## Exercise brief
Exact reproduction is required for all entries.

## Exercise data
************
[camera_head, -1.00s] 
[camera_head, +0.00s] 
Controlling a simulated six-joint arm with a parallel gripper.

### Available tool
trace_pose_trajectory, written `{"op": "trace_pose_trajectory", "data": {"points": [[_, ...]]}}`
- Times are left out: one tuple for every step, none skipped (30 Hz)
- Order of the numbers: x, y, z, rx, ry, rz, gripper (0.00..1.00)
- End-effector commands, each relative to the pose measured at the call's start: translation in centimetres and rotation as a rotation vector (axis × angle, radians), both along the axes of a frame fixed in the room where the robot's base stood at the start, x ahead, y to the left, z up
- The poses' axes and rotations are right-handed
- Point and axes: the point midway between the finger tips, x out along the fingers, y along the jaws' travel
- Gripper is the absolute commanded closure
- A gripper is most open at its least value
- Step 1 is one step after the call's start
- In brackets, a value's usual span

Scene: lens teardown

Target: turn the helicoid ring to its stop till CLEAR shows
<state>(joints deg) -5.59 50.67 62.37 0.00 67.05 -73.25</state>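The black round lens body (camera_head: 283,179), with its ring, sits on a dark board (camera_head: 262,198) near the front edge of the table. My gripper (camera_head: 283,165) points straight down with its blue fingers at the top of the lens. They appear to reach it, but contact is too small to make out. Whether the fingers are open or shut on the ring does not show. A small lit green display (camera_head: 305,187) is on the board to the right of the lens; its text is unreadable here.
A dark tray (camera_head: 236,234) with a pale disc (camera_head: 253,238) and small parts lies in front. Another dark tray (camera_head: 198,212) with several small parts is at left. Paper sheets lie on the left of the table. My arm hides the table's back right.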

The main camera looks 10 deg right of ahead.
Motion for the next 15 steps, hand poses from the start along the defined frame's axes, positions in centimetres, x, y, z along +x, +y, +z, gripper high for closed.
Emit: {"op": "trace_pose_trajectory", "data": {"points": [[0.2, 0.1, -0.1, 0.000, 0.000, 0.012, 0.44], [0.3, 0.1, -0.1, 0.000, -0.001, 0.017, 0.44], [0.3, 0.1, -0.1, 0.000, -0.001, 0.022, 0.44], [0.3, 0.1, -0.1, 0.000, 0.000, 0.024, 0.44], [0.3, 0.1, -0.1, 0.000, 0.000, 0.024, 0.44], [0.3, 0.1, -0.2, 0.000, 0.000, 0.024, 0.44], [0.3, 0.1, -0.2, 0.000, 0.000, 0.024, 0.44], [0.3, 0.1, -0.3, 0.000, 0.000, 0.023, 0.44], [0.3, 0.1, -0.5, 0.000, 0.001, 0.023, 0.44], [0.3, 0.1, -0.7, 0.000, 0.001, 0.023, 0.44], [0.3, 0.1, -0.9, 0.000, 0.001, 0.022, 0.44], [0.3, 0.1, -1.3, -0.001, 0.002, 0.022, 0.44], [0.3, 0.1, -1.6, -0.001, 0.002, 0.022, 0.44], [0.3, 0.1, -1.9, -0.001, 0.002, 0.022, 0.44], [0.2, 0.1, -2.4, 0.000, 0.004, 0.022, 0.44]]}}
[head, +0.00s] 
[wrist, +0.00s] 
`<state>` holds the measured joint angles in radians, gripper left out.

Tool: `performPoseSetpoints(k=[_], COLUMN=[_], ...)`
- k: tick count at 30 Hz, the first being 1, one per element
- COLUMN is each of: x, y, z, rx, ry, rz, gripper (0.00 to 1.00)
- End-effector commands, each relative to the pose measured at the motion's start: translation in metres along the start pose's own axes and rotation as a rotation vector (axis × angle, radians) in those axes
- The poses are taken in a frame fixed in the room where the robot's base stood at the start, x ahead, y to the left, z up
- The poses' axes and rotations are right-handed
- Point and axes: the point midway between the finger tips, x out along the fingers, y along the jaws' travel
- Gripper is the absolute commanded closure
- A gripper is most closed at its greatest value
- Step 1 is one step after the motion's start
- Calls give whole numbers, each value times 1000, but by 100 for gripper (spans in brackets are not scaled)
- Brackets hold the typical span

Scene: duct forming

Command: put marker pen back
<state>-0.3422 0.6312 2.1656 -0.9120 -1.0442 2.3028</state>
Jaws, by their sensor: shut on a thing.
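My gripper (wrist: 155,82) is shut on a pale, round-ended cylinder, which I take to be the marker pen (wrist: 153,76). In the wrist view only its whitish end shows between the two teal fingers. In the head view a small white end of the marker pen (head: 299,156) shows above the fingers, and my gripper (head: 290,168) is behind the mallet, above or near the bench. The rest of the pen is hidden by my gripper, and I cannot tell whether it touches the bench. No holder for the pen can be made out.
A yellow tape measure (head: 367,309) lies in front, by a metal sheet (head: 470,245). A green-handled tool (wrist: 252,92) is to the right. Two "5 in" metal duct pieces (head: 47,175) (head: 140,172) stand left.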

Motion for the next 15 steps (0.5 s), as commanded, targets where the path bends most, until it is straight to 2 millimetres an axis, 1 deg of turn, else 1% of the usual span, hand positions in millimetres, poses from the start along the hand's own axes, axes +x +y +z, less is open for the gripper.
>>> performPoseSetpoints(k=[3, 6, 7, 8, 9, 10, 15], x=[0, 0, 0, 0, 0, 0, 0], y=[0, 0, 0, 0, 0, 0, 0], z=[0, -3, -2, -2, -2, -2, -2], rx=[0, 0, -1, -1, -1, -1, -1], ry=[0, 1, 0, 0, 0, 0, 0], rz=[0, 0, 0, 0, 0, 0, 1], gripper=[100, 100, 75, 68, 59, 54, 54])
************
## Exercise output
[camera_head, -1.00s] 
[camera_head, +0.00s] 
Controlling a simulated six-joint arm with a parallel gripper.

### Available tool
trace_pose_trajectory, written `{"op": "trace_pose_trajectory", "data": {"points": [[_, ...]]}}`
- Times are left out: one tuple for every step, none skipped (30 Hz)
- Order of the numbers: x, y, z, rx, ry, rz, gripper (0.00..1.00)
- End-effector commands, each relative to the pose measured at the call's start: translation in centimetres and rotation as a rotation vector (axis × angle, radians), both along the axes of a frame fixed in the room where the robot's base stood at the start, x ahead, y to the left, z up
- The poses' axes and rotations are right-handed
- Point and axes: the point midway between the finger tips, x out along the fingers, y along the jaws' travel
- Gripper is the absolute commanded closure
- A gripper is most open at its least value
- Step 1 is one step after the call's start
- In brackets, a value's usual span

Scene: lens teardown

Target: turn the helicoid ring to its stop till CLEAR shows
<state>(joints deg) -5.59 50.67 62.37 0.00 67.05 -73.25</state>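The black round lens body (camera_head: 283,179), with its ring, sits on a dark board (camera_head: 262,198) near the front edge of the table. My gripper (camera_head: 283,165) points straight down with its blue fingers at the top of the lens. They appear to reach it, but contact is too small to make out. Whether the fingers are open or shut on the ring does not show. A small lit green display (camera_head: 305,187) is on the board to the right of the lens; its text is unreadable here.
A dark tray (camera_head: 236,234) with a pale disc (camera_head: 253,238) and small parts lies in front. Another dark tray (camera_head: 198,212) with several small parts is at left. Paper sheets lie on the left of the table. My arm hides the table's back right.

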The main camera looks 10 deg right of ahead.
Motion for the next 15 steps, hand poses from the start along the defined frame's axes, positions in centimetres, x, y, z along +x, +y, +z, gripper high for closed.
Emit: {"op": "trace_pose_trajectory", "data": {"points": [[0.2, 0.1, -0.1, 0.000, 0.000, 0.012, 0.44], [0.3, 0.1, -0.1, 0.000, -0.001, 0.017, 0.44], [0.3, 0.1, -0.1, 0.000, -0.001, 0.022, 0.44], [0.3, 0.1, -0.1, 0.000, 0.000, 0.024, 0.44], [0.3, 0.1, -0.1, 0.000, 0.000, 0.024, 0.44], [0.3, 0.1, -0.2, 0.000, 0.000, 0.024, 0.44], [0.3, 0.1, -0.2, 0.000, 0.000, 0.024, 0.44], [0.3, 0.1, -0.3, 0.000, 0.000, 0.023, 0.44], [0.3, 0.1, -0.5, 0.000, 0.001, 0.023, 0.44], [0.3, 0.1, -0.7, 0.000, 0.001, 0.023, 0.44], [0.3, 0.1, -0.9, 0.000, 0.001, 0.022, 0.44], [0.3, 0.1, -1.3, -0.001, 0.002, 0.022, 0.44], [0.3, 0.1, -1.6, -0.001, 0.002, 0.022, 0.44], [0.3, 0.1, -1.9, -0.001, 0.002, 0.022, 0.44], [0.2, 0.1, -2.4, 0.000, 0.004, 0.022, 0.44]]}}
[head, +0.00s] 
[wrist, +0.00s] 
`<state>` holds the measured joint angles in radians, gripper left out.

Tool: `performPoseSetpoints(k=[_], COLUMN=[_], ...)`
- k: tick count at 30 Hz, the first being 1, one per element
- COLUMN is each of: x, y, z, rx, ry, rz, gripper (0.00 to 1.00)
- End-effector commands, each relative to the pose measured at the motion's start: translation in metres along the start pose's own axes and rotation as a rotation vector (axis × angle, radians) in those axes
- The poses are taken in a frame fixed in the room where the robot's base stood at the start, x ahead, y to the left, z up
- The poses' axes and rotations are right-handed
- Point and axes: the point midway between the finger tips, x out along the fingers, y along the jaws' travel
- Gripper is the absolute commanded closure
- A gripper is most closed at its greatest value
- Step 1 is one step after the motion's start
- Calls give whole numbers, each value times 1000, but by 100 for gripper (spans in brackets are not scaled)
- Brackets hold the typical span

Scene: duct forming

Command: put marker pen back
<state>-0.3422 0.6312 2.1656 -0.9120 -1.0442 2.3028</state>
Jaws, by their sensor: shut on a thing.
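My gripper (wrist: 155,82) is shut on a pale, round-ended cylinder, which I take to be the marker pen (wrist: 153,76). In the wrist view only its whitish end shows between the two teal fingers. In the head view a small white end of the marker pen (head: 299,156) shows above the fingers, and my gripper (head: 290,168) is behind the mallet, above or near the bench. The rest of the pen is hidden by my gripper, and I cannot tell whether it touches the bench. No holder for the pen can be made out.
A yellow tape measure (head: 367,309) lies in front, by a metal sheet (head: 470,245). A green-handled tool (wrist: 252,92) is to the right. Two "5 in" metal duct pieces (head: 47,175) (head: 140,172) stand left.

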Motion for the next 15 steps (0.5 s), as commanded, targets where the path bends most, until it is straight to 2 millimetres an axis, 1 deg of turn, else 1% of the usual span, hand positions in millimetres, poses from the start along the hand's own axes, axes +x +y +z, less is open for the gripper.
>>> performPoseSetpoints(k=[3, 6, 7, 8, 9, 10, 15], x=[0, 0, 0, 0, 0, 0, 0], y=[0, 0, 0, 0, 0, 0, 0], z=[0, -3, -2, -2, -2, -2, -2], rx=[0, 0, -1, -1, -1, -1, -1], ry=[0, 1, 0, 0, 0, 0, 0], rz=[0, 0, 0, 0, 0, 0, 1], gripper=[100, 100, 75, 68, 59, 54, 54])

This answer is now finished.